Just 17 days before Japan surrendered to the Allies on Aug. 14. 1945, HMCS Uganda slipped away from the fighting in the Pacific and headed home to the naval base at Esquimalt B.C.
It was not a happy voyage, to say the least. Six weeks earlier, 600 sailors out of Uganda's crew of 900 had voted not to volunteer to continue the war against the Japanese, even though they'd spent five months fighting the enemy as part of the 4th Cruiser Squadron of the British Pacific Fleet. Astonishingly, the RCN's most powerful ship of the Second World War was "the only ship in recorded naval history whose own company had actually voted her out of a war" wrote Tony German in his 1990 book The Sea is at Our Gates- A History of the Canadian Navy.

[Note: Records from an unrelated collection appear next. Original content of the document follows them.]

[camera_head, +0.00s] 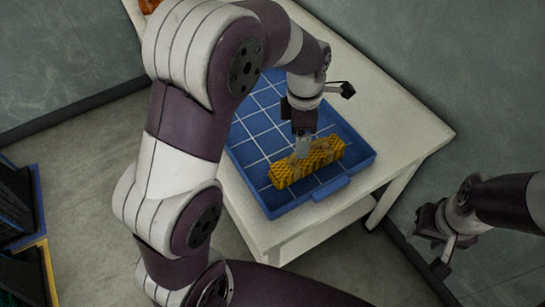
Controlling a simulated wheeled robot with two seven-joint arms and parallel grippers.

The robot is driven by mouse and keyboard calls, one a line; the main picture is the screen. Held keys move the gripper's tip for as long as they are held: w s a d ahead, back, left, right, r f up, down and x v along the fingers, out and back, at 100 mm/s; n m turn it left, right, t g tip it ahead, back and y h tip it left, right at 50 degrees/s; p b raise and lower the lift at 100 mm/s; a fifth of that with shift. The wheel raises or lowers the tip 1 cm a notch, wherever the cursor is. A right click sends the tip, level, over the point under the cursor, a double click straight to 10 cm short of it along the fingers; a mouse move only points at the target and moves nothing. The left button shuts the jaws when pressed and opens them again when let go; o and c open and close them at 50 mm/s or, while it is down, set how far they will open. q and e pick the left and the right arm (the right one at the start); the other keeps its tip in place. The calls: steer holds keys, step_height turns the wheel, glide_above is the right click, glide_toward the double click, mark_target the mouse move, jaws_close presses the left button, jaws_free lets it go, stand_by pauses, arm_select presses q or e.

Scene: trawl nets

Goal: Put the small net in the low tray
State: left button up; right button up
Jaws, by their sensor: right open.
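The small net is a yellow-orange mesh bundle (288,173), lying lengthwise in the front part of the blue low tray (275,206). The tray has a white grid on its floor and sits on the pale table. My left gripper (303,148) points down at the middle of the net, with its fingertips at the net's upper side. Whether its fingers close on the net is hidden. My right gripper (432,246) is open and empty, off the table at the right.
The white table (400,115) has bare room right of the tray. An orange thing (148,5) is cut off at the table's far left. Dark crates with blue and yellow rims (38,205) stand at the left edge. Grey walls close in behind.

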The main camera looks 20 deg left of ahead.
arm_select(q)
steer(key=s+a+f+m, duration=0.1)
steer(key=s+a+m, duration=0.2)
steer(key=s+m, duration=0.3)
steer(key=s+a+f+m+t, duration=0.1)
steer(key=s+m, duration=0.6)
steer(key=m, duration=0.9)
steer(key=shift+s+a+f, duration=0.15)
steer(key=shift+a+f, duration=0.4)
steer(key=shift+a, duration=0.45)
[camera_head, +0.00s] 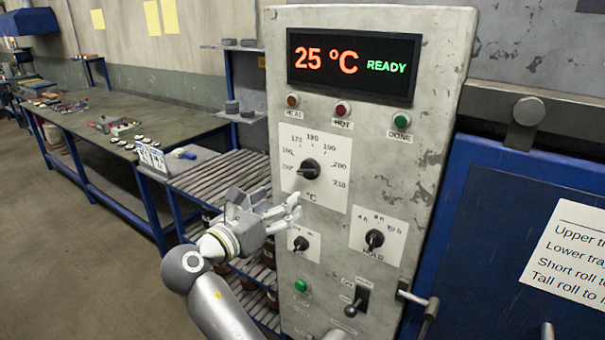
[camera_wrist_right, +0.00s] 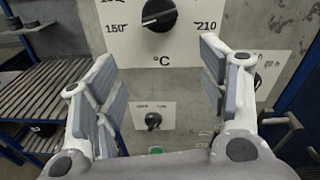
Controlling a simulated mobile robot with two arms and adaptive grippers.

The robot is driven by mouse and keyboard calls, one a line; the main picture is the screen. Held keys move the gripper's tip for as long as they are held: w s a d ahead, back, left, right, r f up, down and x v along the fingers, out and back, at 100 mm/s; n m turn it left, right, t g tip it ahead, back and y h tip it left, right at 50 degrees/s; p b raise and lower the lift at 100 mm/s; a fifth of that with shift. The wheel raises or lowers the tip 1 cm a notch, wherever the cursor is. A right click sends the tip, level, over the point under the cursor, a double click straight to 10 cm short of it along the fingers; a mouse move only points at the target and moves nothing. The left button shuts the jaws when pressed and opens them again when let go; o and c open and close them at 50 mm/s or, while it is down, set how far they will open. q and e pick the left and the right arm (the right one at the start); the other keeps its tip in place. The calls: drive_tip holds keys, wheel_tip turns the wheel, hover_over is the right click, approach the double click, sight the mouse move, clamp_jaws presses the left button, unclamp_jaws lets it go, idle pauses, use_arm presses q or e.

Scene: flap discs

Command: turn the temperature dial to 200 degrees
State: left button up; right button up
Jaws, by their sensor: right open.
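The temperature dial (camera_head: 308,168) is a black knob on a white scale plate (camera_head: 330,190) marked °C, on the worn grey control panel (camera_head: 440,40). Its exact setting is hard to read. The display (camera_head: 352,66) above reads 25 °C and READY. My right gripper (camera_head: 270,205) is open and empty, just below and left of the dial, apart from it. In the right wrist view the dial (camera_wrist_right: 159,14) shows at the top edge, partly cut off, beyond and above the open fingers (camera_wrist_right: 160,68).
Below the dial are a small knob (camera_head: 301,243), a HOLD knob (camera_head: 374,239), a green button (camera_head: 301,286) and a switch (camera_head: 357,300). A roller rack (camera_head: 220,178) and workbench (camera_head: 130,135) stand left. A blue door (camera_head: 500,220) with a handle is at right.

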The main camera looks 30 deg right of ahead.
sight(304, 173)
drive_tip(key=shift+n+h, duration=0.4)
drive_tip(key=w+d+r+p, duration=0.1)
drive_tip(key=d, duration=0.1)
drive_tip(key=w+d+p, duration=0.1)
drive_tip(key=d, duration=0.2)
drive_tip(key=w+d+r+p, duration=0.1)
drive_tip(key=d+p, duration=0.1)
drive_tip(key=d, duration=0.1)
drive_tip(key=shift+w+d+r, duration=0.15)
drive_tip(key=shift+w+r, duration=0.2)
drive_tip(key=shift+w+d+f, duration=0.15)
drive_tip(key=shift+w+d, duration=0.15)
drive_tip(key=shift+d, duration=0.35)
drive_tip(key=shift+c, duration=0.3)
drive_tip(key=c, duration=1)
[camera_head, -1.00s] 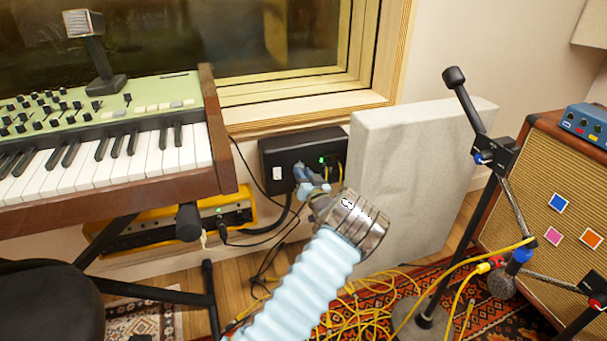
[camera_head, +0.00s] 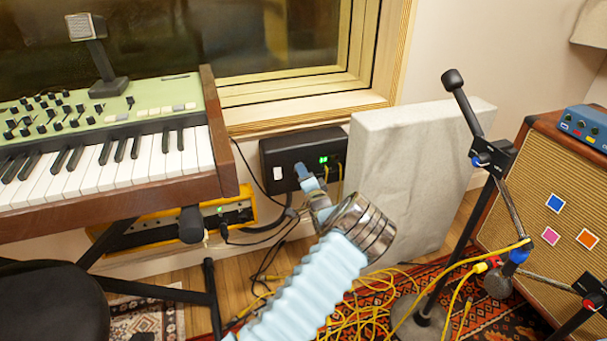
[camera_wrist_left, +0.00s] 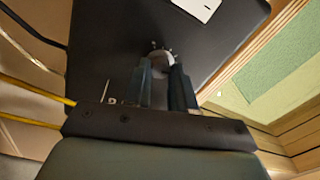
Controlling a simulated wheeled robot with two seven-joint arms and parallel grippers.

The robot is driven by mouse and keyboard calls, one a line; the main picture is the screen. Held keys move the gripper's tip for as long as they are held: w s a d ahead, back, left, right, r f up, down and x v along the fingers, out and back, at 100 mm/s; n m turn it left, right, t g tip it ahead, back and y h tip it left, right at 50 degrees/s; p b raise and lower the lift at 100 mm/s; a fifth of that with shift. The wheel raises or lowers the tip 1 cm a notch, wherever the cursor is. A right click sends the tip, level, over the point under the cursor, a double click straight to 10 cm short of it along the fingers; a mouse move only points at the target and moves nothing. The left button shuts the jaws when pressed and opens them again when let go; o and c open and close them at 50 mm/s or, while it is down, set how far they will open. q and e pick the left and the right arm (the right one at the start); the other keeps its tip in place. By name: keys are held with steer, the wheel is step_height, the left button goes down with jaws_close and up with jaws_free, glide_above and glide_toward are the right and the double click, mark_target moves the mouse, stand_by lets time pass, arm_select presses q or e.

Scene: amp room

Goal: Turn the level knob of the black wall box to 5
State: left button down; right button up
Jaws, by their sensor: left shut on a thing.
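The black wall box (camera_head: 275,153) is mounted on the wall below the window, and it fills the top of the left wrist view (camera_wrist_left: 110,40). A small green display (camera_head: 323,160) is lit on its face; its digits are too small to read surely. The round grey level knob (camera_wrist_left: 162,60) has marks around it. My left gripper (camera_head: 302,172) reaches the box, its two fingers shut on the knob in the left wrist view (camera_wrist_left: 164,74). The fingers hide the knob in the head view. My right gripper is not in view.
A white switch plate (camera_head: 277,173) sits on the box's left side. Cables hang below and right of it. A grey panel (camera_head: 400,180) leans right of the box. The keyboard (camera_head: 110,160) is at left, a microphone stand (camera_head: 470,220) at right.

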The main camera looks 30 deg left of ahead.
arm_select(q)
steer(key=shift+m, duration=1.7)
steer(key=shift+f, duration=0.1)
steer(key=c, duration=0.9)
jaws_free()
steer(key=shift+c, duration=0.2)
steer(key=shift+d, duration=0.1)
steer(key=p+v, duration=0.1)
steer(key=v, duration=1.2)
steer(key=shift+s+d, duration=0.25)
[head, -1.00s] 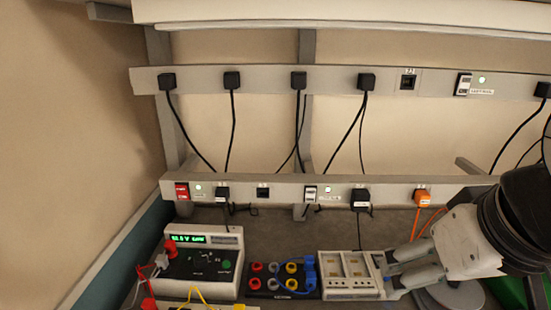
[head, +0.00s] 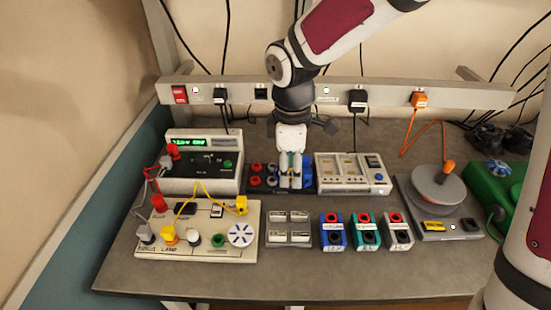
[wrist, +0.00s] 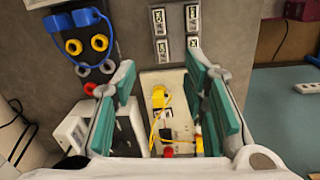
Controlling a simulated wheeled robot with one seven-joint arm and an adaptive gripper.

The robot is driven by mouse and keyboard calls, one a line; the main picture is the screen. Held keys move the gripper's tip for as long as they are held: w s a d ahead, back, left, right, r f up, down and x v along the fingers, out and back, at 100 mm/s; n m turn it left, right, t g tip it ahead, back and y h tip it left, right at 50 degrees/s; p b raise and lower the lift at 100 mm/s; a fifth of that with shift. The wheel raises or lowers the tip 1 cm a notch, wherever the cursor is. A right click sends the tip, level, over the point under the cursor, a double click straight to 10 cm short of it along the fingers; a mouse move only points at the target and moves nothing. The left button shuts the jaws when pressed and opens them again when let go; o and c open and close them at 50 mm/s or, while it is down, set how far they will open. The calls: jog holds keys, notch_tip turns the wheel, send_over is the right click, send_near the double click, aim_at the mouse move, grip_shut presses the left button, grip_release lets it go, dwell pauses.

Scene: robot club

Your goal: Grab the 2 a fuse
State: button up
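A small rack (head: 289,240) stands on the bench in the head view. It holds several small white labelled blocks, also seen in the wrist view, where the upper left block (wrist: 158,20) stands beside the upper right block (wrist: 193,17). Their labels are too small to read, so I cannot tell which, if any, is the 2 A fuse. My gripper (head: 291,178) points down over the terminal block, behind the rack. In the wrist view my gripper (wrist: 165,105) has its teal-padded fingers wide apart, with nothing held between them.
The terminal block (wrist: 100,68) with blue plugs is close to my gripper. A lamp board (head: 200,232) with yellow leads is left of the rack. Blue, green and grey modules (head: 365,232) stand right of it. A white instrument (head: 350,174) is behind. The front bench strip is clear.

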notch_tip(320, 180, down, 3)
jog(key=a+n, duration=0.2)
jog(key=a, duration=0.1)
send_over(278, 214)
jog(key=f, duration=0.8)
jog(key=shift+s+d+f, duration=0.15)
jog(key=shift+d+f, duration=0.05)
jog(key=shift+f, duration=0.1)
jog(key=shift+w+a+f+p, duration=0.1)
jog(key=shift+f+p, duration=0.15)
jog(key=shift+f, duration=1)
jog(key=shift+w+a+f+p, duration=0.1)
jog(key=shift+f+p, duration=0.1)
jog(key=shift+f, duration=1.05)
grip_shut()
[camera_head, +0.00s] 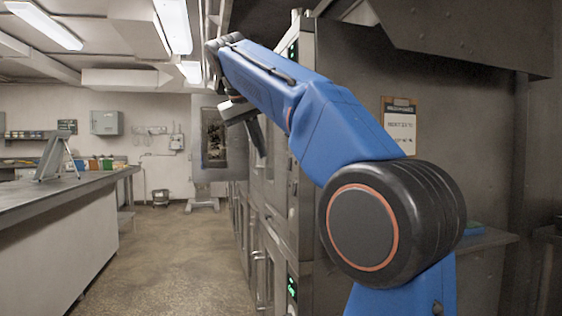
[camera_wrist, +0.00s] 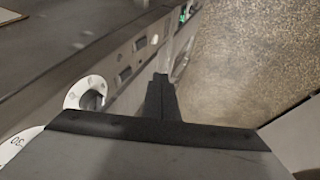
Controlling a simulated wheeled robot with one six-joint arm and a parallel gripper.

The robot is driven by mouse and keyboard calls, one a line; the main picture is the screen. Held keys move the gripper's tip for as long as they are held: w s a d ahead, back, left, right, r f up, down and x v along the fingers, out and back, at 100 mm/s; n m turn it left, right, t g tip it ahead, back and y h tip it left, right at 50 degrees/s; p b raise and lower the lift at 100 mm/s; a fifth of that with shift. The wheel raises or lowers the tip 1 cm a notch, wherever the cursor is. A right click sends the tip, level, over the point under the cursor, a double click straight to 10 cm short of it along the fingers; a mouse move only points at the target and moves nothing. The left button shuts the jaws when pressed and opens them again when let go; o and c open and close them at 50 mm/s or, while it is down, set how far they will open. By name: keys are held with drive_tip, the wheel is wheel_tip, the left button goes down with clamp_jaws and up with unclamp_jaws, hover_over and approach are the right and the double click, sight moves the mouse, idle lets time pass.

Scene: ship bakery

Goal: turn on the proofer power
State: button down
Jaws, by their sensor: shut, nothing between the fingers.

Uganda's executive officer, LCdr Ernest (Chad) Chadwick was mortified. After spending almost all of the war at sea fighting the Germans and the Japanese, he felt he deserved to be present at the end to help finish the job. Mr. Chadwick tried his best to convince his shipmates to sign on the dotted line and stay in the war, but many sailors were fed up for a variety of reasons. Uganda had been built for northern climates and was badly ventilated, which made living difficult in the heat of the Far East. Fresh water was always in short supply and the food, provided by the Royal Navy, was poor. The controversy was an administrative disaster, so the brass decided to take the easy way out and recall Uganda.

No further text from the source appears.